Mit Händen ist zu greifen, dass der schwarz-rote Vorschlag wiederum Grundrechte nur gerade so weit schützen will, wie es Karlsruhe und Luxemburg zwingend verlangt haben. So schrammt der Entwurf konsequent an der Leitplanke dessen entlang, was die Gerichte gerade noch für zulässig gehalten haben. Es entsteht der Eindruck, als würden Grundrechte allenfalls zähneknirschend geachtet, von einer ehrlichen Abwägung zwischen den "Bedürfnissen einer wirksamen Strafrechtspflege“, wie das BVerfG formuliert, und den Freiheitsrechten der Bürgerinnen und Bürger ist hingegen nur wenig zu spüren – am ehesten noch bei der 4-Wochen-Frist für die Speicherung von Standortdaten.

Eine Analyse von Ulf Buermeyer

Ulf Buermeyer ist ehemaliger wissenschaftlicher Mitarbeiter des Bundesverfassungsgerichts und Richter am Landgericht Berlin. Dort ist er seit 2008 u.a. in Wirtschaftsstrafsachen tätig. Daneben ist er Redakteur der Zeitschrift für höchstrichterliche Rechtsprechung im Strafrecht (HRRS) und bloggt gelegentlich auf netzpolitik.org.

Diese wenig grundrechtsfreundliche Grundhaltung zeigt sich in vielen Details: So ist der Abruf von Verkehrsdaten wie etwa Handy-Verbindungen und Standortdaten im Entwurf zwar eigentlich differenziert geregelt – nach einem Absatz sollen „sowieso“ bei Providern gespeicherte Daten abgerufen werden dürfen, nach einem anderen Absatz unter strengeren Voraussetzungen auch die Vorratsdaten.

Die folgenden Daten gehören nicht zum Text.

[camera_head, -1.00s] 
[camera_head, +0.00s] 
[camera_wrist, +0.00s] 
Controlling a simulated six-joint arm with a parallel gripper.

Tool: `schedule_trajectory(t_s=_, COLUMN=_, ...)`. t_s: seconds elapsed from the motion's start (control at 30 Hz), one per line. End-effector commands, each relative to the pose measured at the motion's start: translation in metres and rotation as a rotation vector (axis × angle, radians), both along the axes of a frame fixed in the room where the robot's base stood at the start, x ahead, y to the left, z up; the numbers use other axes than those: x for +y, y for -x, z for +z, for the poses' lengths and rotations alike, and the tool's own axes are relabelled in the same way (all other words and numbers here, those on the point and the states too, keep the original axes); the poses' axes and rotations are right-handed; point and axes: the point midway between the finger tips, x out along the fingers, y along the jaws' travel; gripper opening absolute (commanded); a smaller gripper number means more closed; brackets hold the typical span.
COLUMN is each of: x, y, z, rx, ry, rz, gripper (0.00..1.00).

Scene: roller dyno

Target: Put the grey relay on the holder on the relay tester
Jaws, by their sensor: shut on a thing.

Der erste Absatz verweist allerdings auf eine weitere Verweisung, auf „andere gesetzliche Vorschriften“. Prompt fürchtete etwa der AK Vorrat, dass dieses Pingpong-Spiel des Gesetzgebers am Ende auch Vorratsdaten erfassen könnte. Das dürfte zwar letztlich nicht zutreffen – aber wem der Schutz der Grundrechte wirklich am Herzen liegt, der sollte so zentrale Fragen wie den Abruf der Vorratsdaten eindeutiger regeln.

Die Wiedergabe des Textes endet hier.